I had two days of complete peace, two days of hope, and two days of joy knowing that the exhaustion, frustration and bleakness of the past seven months was all but a memory. Or was it?
The questions keep coming...
Is this my new life? Am I ever going to sleep again? Is my reality sleepless nights followed by early mornings, followed by the motions of trying to make it through another exhausting day? Am I just being negative? Am I sleep deprived or is this depression? Am I bad mother? What kind of mother can't teach her child to sleep? What did I do wrong? Why didn't sleep training work? Why didn't crying it out work? What is next? How will this impact my marriage, my career, my relationships? Can I muster the strength to find joy again?
I know I should be happy, I know I should move on. I know, I know, I know. But I can't. Can't never could...what?
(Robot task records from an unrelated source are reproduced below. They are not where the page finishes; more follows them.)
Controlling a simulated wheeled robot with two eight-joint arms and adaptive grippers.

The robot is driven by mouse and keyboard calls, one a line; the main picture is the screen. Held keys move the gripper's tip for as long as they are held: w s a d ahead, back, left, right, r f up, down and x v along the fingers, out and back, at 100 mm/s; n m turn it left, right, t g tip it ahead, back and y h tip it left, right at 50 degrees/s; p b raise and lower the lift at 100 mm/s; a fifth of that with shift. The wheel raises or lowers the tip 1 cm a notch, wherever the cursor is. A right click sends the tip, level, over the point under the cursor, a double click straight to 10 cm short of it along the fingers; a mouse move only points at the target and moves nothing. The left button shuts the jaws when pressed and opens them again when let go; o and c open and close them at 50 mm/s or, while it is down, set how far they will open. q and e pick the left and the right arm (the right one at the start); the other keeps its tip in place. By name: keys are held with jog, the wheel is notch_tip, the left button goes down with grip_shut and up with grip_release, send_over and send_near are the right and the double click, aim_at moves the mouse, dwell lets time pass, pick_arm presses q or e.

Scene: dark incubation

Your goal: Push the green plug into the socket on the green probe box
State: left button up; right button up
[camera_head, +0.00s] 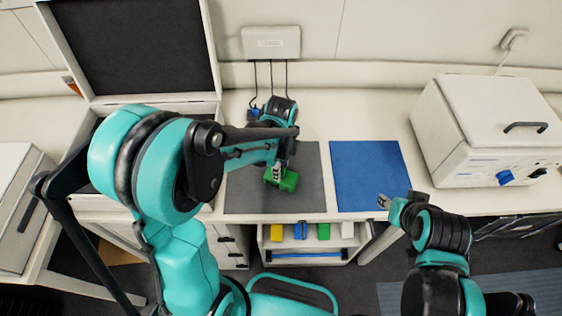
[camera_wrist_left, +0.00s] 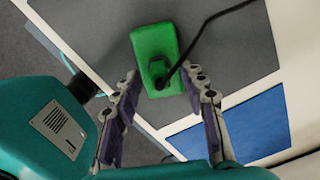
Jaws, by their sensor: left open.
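The green probe box (camera_head: 289,182) sits on the dark grey mat. It also shows in the left wrist view (camera_wrist_left: 150,40). A dark plug-like piece with a black cable (camera_wrist_left: 158,70) is at the near end of the box. I cannot tell whether it is seated in the socket, and no green shows on it. My left gripper (camera_head: 277,174) is right above the box, also in the left wrist view (camera_wrist_left: 163,78). Its fingers are open, one on each side of the plug-like piece, with gaps. My right gripper (camera_head: 387,203) is away at the right; its jaw state is unclear.
A white wall box (camera_head: 270,43) has several cables hanging down, with a blue plug (camera_head: 254,113) at left. A blue mat (camera_head: 369,176) lies bare beside the grey mat (camera_head: 313,195). A white lidded appliance (camera_head: 485,130) stands right. An open shelf below holds several coloured blocks (camera_head: 323,231).

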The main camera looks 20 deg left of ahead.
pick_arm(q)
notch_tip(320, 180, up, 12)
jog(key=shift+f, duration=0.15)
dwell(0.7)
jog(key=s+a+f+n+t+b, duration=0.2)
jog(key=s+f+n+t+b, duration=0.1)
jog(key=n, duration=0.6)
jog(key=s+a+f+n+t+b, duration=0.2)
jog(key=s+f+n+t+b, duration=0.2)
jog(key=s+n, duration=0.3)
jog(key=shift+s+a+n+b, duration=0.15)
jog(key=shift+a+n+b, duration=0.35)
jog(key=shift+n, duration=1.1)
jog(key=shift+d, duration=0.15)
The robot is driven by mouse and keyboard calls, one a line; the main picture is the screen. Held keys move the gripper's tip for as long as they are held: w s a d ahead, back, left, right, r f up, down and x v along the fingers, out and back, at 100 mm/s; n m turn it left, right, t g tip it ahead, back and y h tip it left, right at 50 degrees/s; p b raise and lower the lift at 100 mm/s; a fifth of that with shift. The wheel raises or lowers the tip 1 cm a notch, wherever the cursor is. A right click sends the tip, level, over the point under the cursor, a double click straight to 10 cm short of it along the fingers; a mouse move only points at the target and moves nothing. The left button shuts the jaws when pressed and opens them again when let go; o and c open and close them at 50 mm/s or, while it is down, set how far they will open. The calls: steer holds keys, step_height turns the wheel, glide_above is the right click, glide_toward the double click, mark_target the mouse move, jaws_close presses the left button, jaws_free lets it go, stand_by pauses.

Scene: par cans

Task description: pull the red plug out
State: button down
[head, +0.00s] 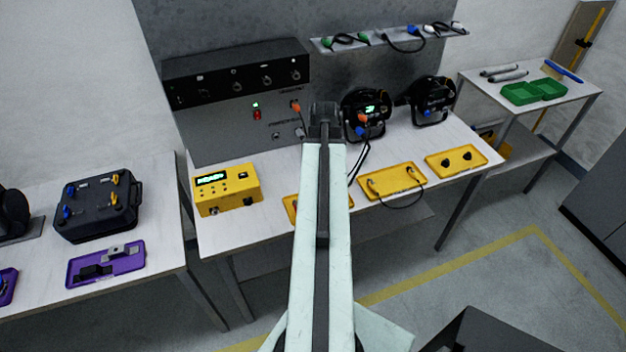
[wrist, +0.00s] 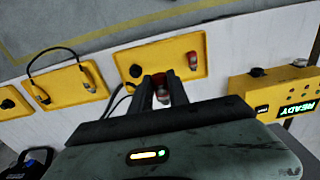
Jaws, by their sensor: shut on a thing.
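My gripper (head: 323,108) is in front of the wall panel, near the back of the table in the head view; its fingers hide what they hold there. In the wrist view my gripper (wrist: 160,80) is shut on a red plug (wrist: 162,95), of which a red part and a grey metal part show between the dark fingers. Whether this plug sits in a socket is hidden by the fingers and the wrist. A yellow tray (wrist: 168,49) shows beyond the fingertips, with a second red-and-silver connector (wrist: 193,60) at one side.
The grey panel (head: 230,140) carries an orange plug (head: 296,105) with a cable. Black par cans (head: 430,112) stand to the right. A yellow box (head: 240,187) with a display is at the left. Other yellow trays (head: 402,178) line the front edge.

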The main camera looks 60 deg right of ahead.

Do I put my mind around the reality that I will possibly never sleep again? Do I acknowledge that I have failed at teaching my child one of life's most basic nessesities? Do I accept this failure, swallow my pride and brace myself for many more sleepless night? It would be freeing. It would lower my expectations which would in turn make it easier to accept.
Or do I fight? Do I pour my heart and soul into training my child? Will it become an obsession that is unattainable? Or will it be a discipline that will bring successful, sleep-filled nights? Do I fight this battle and risk having my heart ripped out every time something goes awry? Or do fight this battle and come out on the other side a victor?
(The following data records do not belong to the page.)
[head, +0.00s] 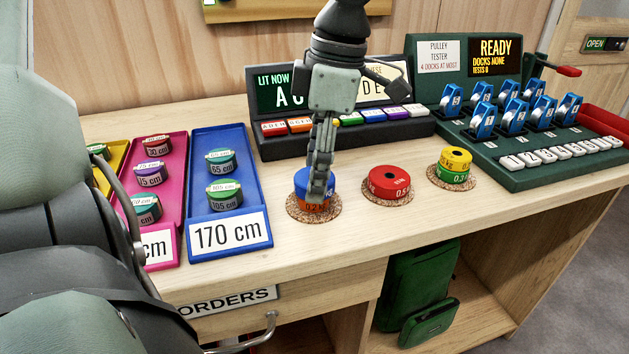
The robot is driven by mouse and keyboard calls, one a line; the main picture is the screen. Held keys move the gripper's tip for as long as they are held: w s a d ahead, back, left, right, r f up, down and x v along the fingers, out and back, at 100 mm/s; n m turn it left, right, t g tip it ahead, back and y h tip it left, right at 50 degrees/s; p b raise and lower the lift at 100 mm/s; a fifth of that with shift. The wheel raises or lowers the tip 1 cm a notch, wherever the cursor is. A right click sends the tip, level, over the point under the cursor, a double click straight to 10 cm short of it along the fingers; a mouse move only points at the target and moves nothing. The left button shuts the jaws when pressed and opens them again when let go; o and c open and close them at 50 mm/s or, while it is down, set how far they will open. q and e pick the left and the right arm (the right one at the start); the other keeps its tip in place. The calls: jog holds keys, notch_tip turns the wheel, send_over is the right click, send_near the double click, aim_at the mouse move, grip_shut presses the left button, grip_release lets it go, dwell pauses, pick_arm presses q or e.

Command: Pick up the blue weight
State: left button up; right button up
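My right gripper is not in view.
A red weight (389,184) and a yellow-over-green stack (454,160) stand on cork mats to the right. A blue tray (250,238) and a magenta tray (176,197) hold tape rolls at left. A button console (400,131) stands behind; a dark green pulley tester (526,175) is at right.

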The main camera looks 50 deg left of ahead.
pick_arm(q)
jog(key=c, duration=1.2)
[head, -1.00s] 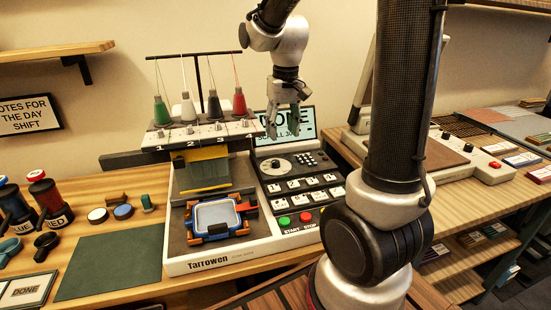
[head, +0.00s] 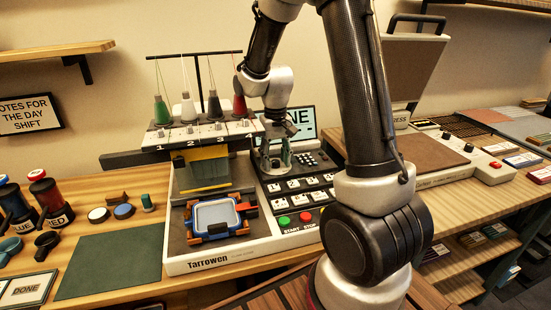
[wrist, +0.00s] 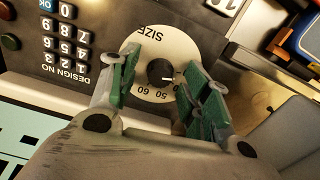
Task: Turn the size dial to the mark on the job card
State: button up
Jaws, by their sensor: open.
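The size dial shows in the wrist view as a round black knob (wrist: 160,72) on a cream disc (wrist: 147,48) marked SIZE, with 50 and 60 readable. A white pointer line on the knob points right in that view; the mark it meets is hidden. My gripper (wrist: 160,85) is open, its green-padded fingers on either side of the knob. I cannot tell whether they touch it. In the head view my gripper (head: 275,163) is down over the dial and hides most of it. I cannot make out a job card with a size mark.
The dial is on the Tarrowen embroidery machine (head: 208,262). A keypad (wrist: 62,42) is beside the dial. The thread spools (head: 187,107) stand close left of my arm. The blue hoop (head: 216,215), green START button (head: 284,220) and red STOP button (head: 305,217) are in front.

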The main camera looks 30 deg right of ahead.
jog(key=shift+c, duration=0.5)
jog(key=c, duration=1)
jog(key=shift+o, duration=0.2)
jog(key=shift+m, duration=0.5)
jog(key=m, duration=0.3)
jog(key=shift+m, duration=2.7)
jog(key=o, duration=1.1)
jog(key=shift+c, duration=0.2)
Are there answers to these questions? If so, what are they? Yes, there is an answer...the answer!
Nehemiah 8:10: "Do not grieve, for the joy of the Lord is your strength."
(When I did I stop grieving over poverty, pain, and injustice and start grieving over sleep? Sad!)
Joy is not an emotion. It is not dependent on sleep or other favorable situations. Joy is a spiritual DISCIPLINE. A presence that is with us in spite of our circumstance. Joy does not come from our earthy reality. Joy comes in knowing that HE IS RISEN. HE HAS CONQUERED THE GRAVE. THE BATTLE IS OVER AND JESUS IS LORD! Can I get an Amen?
Happiness on the other hand is a choice. Happiness is dependent on our circumstances, on our perception of reality and on our earthy understandings. I have joy, but I am not happy.
WRONG!! If I have Joy, then I must also have happiness. Not because the two are the same, not because they go hand in hand, but because the world is watching. To the world these two words are synonymous. We as believers know they are not, but the world does not realize this.
It is ok to cry. It is ok to grieve because for everything under heaven there is a season. It is not ok however, to lose joy. Because if the Spirit is within us, we must produce the fruit of love, JOY, peace patience, kindness, goodness, faithfulness, gentleness and self control.
I don't know about you all, but the Spirit lives within me! I am more than a conqueror in Christ! His JOY is my strength! And with or without sleep I will show the world who I serve!!! I serve the God of hope, the God of peace and the God of JOY!!!
Do you serve the God Of Joy? If so, what is he doing in your life?